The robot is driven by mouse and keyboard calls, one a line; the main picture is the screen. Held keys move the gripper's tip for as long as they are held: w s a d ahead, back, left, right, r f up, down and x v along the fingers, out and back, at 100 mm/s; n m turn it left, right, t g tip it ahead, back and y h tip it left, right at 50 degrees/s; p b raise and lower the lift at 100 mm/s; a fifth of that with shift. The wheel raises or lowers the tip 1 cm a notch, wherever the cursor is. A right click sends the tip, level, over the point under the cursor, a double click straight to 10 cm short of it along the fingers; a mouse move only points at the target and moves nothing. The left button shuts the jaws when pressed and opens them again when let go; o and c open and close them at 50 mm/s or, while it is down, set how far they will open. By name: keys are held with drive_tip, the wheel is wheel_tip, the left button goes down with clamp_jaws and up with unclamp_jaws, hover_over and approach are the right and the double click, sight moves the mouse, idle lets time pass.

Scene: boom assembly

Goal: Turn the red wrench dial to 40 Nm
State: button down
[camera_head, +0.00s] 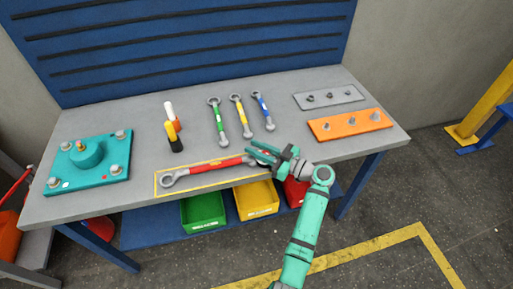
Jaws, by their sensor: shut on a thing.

──────────

- **WHAT TO DO**
Check each line of the material above for "down" and say how many lines contain it, giving the number alone.

- **FULL RESPONSE**
2